* EXERCISE DESCRIPTION
Beginning with the line where "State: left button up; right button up" appears, repeat every remaining line of the entries exactly, the last line included.

═════ RECORDS FOR PROCESSING ═════

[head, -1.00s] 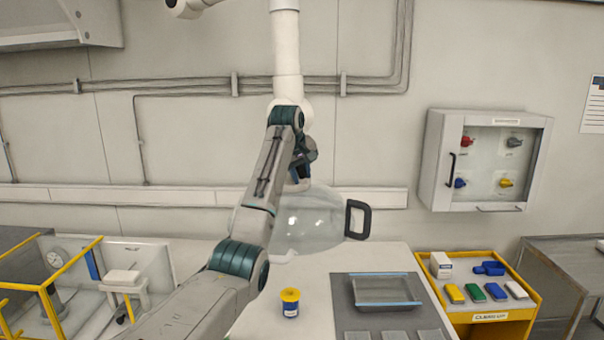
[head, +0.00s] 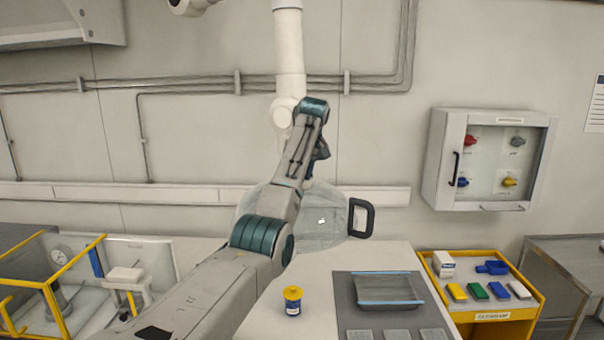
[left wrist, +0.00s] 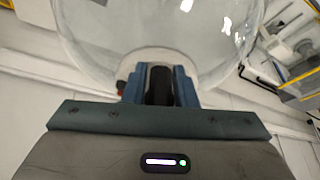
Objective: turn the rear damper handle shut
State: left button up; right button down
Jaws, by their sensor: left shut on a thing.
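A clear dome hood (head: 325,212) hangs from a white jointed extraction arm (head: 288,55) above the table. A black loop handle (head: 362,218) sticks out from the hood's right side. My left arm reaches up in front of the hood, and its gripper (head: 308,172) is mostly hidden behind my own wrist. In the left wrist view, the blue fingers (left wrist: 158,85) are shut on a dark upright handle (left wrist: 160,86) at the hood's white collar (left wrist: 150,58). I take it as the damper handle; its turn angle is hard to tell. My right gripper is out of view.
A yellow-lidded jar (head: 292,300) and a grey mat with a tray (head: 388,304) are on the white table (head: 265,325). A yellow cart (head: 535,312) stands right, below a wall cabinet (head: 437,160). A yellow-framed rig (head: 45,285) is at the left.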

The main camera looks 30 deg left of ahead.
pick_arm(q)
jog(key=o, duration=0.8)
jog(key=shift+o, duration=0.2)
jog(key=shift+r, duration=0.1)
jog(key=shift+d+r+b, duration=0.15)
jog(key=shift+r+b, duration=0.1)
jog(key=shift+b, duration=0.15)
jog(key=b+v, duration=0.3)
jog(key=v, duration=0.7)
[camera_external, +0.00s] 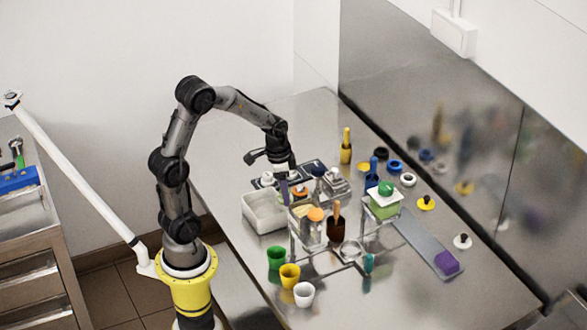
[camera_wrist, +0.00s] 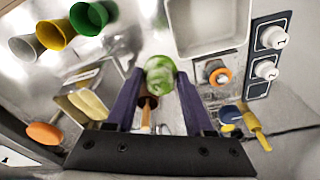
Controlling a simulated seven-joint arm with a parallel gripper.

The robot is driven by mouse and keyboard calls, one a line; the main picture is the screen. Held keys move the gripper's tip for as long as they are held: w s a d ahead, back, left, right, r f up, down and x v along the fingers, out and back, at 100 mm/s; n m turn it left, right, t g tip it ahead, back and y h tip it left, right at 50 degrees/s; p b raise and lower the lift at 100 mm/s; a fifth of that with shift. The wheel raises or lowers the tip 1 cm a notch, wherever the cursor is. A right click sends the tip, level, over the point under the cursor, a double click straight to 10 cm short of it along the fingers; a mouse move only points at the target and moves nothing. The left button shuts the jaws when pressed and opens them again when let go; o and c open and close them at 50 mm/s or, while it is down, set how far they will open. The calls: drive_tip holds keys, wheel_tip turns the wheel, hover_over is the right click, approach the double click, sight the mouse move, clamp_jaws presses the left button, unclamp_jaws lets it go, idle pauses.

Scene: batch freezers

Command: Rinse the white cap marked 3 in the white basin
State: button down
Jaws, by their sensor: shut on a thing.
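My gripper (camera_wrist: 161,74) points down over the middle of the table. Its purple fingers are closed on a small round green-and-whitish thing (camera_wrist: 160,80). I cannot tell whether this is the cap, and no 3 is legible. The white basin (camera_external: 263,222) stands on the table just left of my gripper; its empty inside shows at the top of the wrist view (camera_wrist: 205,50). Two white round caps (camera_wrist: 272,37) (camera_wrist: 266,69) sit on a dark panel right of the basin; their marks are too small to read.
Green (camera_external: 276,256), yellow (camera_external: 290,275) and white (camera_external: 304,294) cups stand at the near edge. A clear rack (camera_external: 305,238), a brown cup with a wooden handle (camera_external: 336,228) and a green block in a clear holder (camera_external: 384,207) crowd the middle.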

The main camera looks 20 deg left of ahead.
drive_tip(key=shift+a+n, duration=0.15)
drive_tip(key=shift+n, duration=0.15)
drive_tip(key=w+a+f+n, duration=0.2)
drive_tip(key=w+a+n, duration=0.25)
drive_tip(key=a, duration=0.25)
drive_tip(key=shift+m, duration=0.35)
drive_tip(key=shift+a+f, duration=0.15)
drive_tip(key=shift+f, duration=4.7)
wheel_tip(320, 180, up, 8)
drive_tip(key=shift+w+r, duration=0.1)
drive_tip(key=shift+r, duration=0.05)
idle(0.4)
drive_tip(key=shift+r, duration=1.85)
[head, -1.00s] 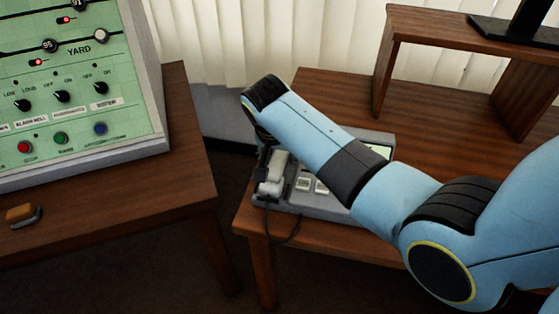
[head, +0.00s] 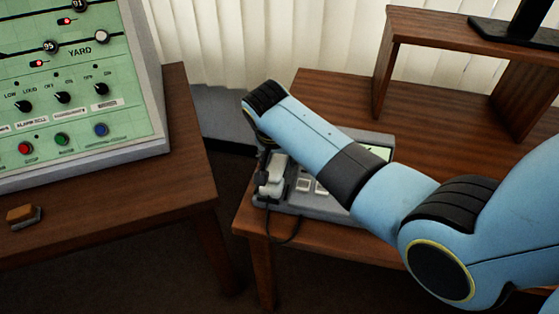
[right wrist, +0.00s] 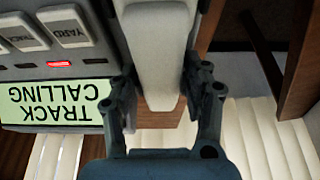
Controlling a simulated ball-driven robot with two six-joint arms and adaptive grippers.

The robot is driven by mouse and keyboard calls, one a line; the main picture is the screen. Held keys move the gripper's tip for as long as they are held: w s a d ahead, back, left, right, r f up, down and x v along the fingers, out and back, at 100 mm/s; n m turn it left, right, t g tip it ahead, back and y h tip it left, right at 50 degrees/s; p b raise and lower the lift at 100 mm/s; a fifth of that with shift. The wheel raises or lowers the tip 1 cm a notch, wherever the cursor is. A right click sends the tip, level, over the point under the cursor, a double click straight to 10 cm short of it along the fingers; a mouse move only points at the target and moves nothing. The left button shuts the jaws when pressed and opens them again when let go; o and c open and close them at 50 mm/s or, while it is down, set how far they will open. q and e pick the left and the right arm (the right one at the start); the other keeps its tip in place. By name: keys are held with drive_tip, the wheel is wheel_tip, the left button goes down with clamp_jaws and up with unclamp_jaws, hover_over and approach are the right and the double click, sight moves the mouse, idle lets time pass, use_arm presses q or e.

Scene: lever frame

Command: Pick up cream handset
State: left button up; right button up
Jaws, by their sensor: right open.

═════

* EXERCISE RESPONSE
State: left button up; right button up
Jaws, by their sensor: right open.

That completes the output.